Super Mario

De zin van het leven … Dat was het thema van dit weekend. Dat klinkt misschien belachelijk, want is dat niet het thema van het hele leven? Maar goed, dit weekend had ik het er bijzonder vaak over met mijn gezelschap. Dat schijnt een dingetje te zijn als je bijna 30 bent (en ik ben nu 29). Ik zie het zo: er is geen zin van het leven. Of, voor de optimisten onder ons: de zin van het leven kun je zelf bepalen.
Enige tijd geleden was ik bij een filosofiefestival waar een van de sprekers, Lammert Kamphuis, benoemde dat wij, de ‘westerse wereld’, zo’n vreemde band hebben met de dood. Slechts een ding is zeker in het leven: je zult sterven. Vroeger of later zal het gebeuren. En toch zijn we altijd verbaasd als er iemand dood gaat. (En dat is een zeer vrije vertaling van zijn lezing.)

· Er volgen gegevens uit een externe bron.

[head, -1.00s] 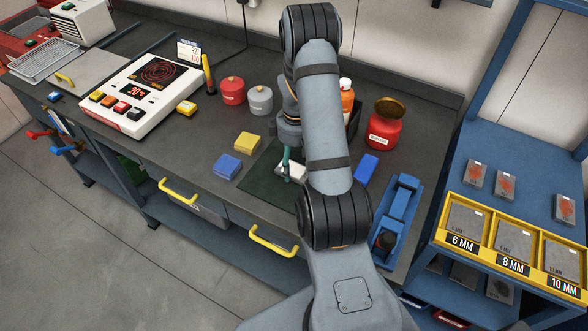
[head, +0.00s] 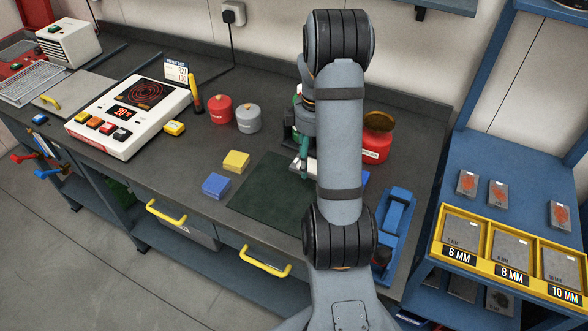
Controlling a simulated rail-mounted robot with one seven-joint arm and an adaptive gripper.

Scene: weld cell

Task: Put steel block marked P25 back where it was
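My gripper (head: 303,164) hangs over the far right part of a dark green mat (head: 262,203), with its teal fingers pointing down. A pale, light-grey block (head: 311,168) is at its fingertips and moves along with it, so my gripper appears shut on it. My arm covers the block's right side. No P25 mark can be read on it. I cannot tell how high it is above the bench.
A blue block (head: 216,185) and a yellow block (head: 236,161) lie left of the mat. Red (head: 220,110) and grey (head: 248,118) canisters and a red tin (head: 376,140) stand behind. A blue vise-like fixture (head: 394,225) and yellow plate rack (head: 440,240) are right.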

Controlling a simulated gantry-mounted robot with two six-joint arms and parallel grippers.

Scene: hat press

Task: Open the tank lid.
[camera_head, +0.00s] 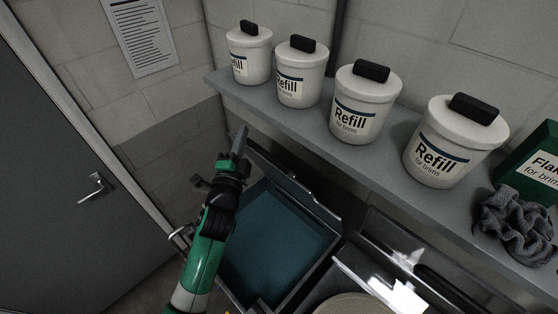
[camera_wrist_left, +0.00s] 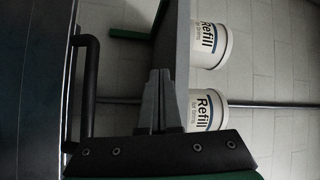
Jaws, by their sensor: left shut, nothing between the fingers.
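The tank (camera_head: 276,244) stands below the shelf, and its blue-green inside shows from above. Its lid (camera_head: 292,184) stands raised along the tank's back edge, below the shelf. In the left wrist view a dark panel with a black bar handle (camera_wrist_left: 88,90) is at the left, probably the lid. My left gripper (camera_head: 241,133) is above the tank's back left corner, near the end of the raised lid. Its fingers are shut and empty; they also show in the left wrist view (camera_wrist_left: 160,78), apart from the handle. My right gripper is not in view.
A grey shelf (camera_head: 385,172) holds several white refill tubs, a grey cloth (camera_head: 517,222) and a green box (camera_head: 535,165). A metal unit with a round pale top (camera_head: 352,306) stands right of the tank. A grey door (camera_head: 45,190) is at the left.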

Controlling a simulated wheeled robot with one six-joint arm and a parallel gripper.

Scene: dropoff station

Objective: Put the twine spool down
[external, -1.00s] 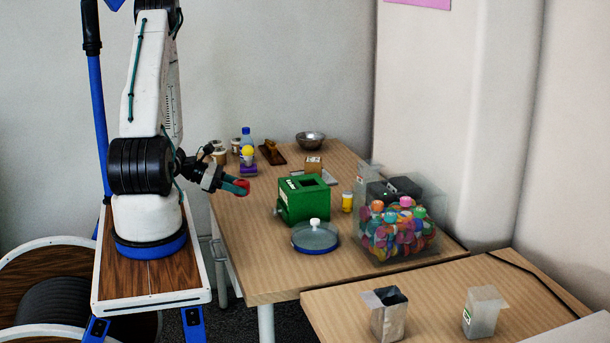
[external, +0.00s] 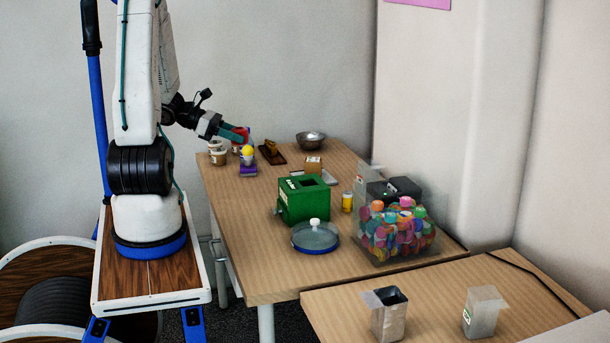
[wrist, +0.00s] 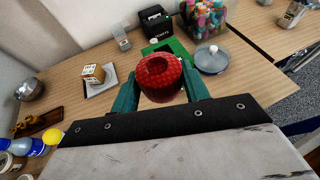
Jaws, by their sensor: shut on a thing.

Dat deed me plots denken aan Super Mario, jawel. Ik heb het niet vaak gespeeld -wij hadden geen Nintendo ofzo- maar ik herinner ’t me nog enigszins. Ik dacht, dat is het: het leven is als een computerspelletje. Je speelt het wel, maar je weet dat je vroeger of later doodgaat. En heeft het spelen van computerspelletjes zin? Niet echt.
In het leven kom je verschillende obstakels tegen. In Super Mario waren dat, als ik het me goed herinner, champignonnetjes (Goomba’s). Je kon je lelijk bezeren als je daar tegenaan liep. Maar dat gebeurde je twee keer, en dan leerde je dat je erop of eroverheen moest springen. En als je dat op een gegeven moment heel goed kon, dan mocht je door naar het volgende level. Daarvoor moest je wel de geheime doorgang vinden. Maar je wist: die doorgang is er.
Eenmaal in het volgende level waren er meer verrekte champignonnetjes waar je overheen moest springen. Misschien waren er ook wel allerlei monsters -ik herinner het me niet zo heel goed. Leuk, nieuwe uitdagingen. En dat nieuwe level gaf ook nieuwe kleurtjes, een nieuwe vormgeving, nieuwe wereld, nieuwe karakters, enzovoorts.
Soms liep je behoorlijk lang in zo’n level rond, op zoek naar die verdomde geheime deur. Of je moest steeds opnieuw beginnen omdat je weer in de lava viel. Hoe dan ook. Je bleef zo lang mogelijk lekker doorrennen. En op een dag ging je dood. Omdat je tegen teveel champignonnetjes aan was gelopen. Of simpelweg omdat er geen nieuwe levels waren en je het hele gebeuren uit had gespeeld.
Dus als je dit weer terugkoppelt aan de vraag: ‘Wat is de zin van het leven?’ Tja, die is er in feite niet echt. Je moet het gewoon zo goed mogelijk doorkomen. Wat goed is, dat is dan weer relatief. Voor de een is dat zoveel mogelijk levels doorlopen. Voor een ander is dat lekker rondrennen in level 1 en niet doodgaan, voor weer een ander is het zoveel mogelijk punten scoren. Hoe dan ook: vergeet geen plezier te hebben tijdens het spelen, want op een dag is het Game Over. Maar goed, dat is mijn keukentafelfilosofie.
Maar wat als je het spel in 1x uitspeelt? Nooit gestorven!
Feit blijft dat het spelletje dan over is toch? Is mij nooit gelukt: wat gebeurt er dan?